TABLE OF CONTENTS I. INTRODUCTION A. Overview of Note II. BACKGROUND III. THE DORMANT COMMERCE CLAUSE AND THE EARLY APPROACH TO THE INTERNET: AMERICAN LIBRARY ASSOCIATION V. PATAKI A. Extraterritoriality: New York's Law Was Invalid Because It Necessarily Governed Wholly Out-of-State Transactions B. Pike Balancing: New York's Law Was Unconstitutional Because It Substantially Chilled Interstate Commerce with Few Countervailing Local Benefits. C. Inconsistent Regulations: New York's Law Was Unconstitutional Because Permitting States to Govern the Internet Would Result in Interlocking Regulatory Schemes that Would Stifle Interstate Commerce. IV. GEOLOCATION TECHNOLOGY CHANGES THE DORMANT COMMERCE CLAUSE ANALYSIS, BUT NOT NECESSARILY THE RESULT A. Extraterritoriality: Geolocation Mandates Are On Constitutionally Questionably Ground Because They Directly Regulate Wholly Out-of-State Transactions B. Pike Balancing: Common State Data Privacy Laws Are Unconstitutional Because Their Underwhelming Local Benefits Cannot Justify the Burden of Location-Based User Filtering. V. CONCLUSION I. Introduction

In 2013, Target drew fire for mailing pregnancy-themed advertisements to a teenage girl who had not yet revealed her pregnancy to her parents. (1) Drawing from myriad data points including age, income, address, ethnicity, spending patterns, and more, Target's analytics algorithm identified the girl as likely to be pregnant. (2) In other words, Target knew before her parents did--ultimately forcing her hand in the timing of her announcement to her family. (3)

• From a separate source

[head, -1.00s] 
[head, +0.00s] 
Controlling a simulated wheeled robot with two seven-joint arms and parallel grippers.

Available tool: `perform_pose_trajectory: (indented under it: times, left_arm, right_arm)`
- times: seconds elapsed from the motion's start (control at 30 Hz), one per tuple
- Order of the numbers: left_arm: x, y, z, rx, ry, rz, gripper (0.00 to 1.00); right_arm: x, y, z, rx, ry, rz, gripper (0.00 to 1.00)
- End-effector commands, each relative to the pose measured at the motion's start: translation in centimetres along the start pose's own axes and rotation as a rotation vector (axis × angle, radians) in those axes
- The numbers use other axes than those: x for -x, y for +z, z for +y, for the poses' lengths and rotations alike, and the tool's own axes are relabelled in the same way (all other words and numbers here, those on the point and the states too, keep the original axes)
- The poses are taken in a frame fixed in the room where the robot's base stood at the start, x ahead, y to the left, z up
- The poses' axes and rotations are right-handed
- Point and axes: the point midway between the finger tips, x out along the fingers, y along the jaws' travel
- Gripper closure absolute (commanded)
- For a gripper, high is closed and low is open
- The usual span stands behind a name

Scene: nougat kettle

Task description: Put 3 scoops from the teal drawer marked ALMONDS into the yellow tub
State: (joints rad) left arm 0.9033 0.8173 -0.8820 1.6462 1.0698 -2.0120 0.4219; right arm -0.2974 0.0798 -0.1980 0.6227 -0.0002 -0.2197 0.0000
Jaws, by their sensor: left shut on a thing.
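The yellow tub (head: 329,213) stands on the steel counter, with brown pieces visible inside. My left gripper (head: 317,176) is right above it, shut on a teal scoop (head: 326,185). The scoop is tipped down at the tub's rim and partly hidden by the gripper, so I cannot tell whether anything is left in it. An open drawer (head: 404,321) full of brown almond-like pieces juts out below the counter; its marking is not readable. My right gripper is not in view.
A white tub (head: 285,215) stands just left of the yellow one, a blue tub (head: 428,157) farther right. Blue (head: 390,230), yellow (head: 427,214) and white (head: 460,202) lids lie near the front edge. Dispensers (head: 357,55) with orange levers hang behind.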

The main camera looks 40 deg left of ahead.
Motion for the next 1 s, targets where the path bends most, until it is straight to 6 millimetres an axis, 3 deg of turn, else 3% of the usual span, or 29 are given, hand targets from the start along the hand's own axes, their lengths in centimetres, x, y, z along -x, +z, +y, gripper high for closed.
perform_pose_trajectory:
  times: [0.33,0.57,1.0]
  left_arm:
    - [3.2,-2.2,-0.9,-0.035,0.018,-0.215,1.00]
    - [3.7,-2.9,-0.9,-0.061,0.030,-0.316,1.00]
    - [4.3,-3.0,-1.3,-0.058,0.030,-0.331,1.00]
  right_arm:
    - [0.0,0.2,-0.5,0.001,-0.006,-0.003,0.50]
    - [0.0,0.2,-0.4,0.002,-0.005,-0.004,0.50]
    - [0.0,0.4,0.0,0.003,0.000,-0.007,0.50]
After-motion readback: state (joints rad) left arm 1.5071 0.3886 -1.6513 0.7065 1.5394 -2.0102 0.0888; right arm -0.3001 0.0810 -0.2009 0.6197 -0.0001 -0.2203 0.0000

Even as privacy advocates increasingly express concern, the demand for consumer data is exploding. One industry study projects that consumer data collection--or colloquially, "big data"--will be a $16.9 billion industry in 2015, up from $3.2 billion in 2010. (4) Simultaneously, it is becoming cheaper to gather information. consulting firm McKinsey & co. has estimated a growth rate of roughly 40% in consumer data collected year over year, with a mere 5% corresponding increase in IT spending. (5) In fact, the growth in data collection may force major changes in technological infrastructure: according to some reports, over half of the surveyed c-level executives acknowledge that their infrastructure lacks the capacity to handle the demands of modern data collection. (6)

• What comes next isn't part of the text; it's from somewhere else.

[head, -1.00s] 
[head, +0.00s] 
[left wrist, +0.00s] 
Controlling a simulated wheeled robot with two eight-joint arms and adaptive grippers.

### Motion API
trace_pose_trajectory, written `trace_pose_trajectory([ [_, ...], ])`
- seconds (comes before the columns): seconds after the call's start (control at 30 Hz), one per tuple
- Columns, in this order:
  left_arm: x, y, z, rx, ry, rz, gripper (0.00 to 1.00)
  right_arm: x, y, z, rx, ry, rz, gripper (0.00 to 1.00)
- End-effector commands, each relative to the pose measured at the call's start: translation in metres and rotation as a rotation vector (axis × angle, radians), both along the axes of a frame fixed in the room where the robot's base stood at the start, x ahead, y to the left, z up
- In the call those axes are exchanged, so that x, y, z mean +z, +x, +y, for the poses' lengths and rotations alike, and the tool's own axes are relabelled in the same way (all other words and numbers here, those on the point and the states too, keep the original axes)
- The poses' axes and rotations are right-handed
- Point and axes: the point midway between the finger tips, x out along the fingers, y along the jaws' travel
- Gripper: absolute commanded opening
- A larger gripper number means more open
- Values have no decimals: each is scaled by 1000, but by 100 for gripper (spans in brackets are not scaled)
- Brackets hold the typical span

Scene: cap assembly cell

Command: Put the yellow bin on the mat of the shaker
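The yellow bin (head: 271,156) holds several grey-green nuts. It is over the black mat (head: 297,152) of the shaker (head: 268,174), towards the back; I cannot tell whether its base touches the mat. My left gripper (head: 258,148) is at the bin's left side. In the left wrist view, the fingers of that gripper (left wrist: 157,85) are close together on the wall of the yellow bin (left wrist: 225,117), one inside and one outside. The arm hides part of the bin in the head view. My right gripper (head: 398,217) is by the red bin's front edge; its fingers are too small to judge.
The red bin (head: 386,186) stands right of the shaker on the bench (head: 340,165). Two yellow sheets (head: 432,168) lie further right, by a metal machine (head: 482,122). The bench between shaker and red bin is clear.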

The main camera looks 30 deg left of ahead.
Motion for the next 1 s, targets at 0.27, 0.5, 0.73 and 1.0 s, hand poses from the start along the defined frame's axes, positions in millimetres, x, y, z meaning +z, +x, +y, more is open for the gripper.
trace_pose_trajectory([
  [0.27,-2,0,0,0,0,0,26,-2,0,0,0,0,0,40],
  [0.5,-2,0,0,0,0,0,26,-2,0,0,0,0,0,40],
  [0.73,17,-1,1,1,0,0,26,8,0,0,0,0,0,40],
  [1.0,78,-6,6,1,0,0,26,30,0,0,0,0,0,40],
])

But the story does not end with the collection of traditional demographic data by previously disinterested players. Instead, wholly new data points emerge daily, each with its own set of privacy implications. The so-called Internet of Things--geek-speak for network connectivity built into traditionally "dumb" apparatus like refrigerators or thermostats--allows collection of personal data in the unlikeliest of places. (7)

But what role should the law play in guarding privacy during the data revolution? More fundamentally, whose law should play which roles in our federalist system? The allocation of regulatory authority over data collection may be as consequential as the substantive regulations imposed. (8) On the one hand, technology firms view the prospect of a medley of fifty assorted state privacy regimes as economically unworkable, and have already begun to object that recent state laws are "impossible to implement" and "extremely burdensome for start-up [companies]." (9) These firms assert that, if data collection is to be regulated, it is the role of the federal government to implement a single, coherent set of laws that apply nationwide. (10) Some state attorneys general, meanwhile, argue that the federal government might not act as quickly or as sweepingly as they would like. (11)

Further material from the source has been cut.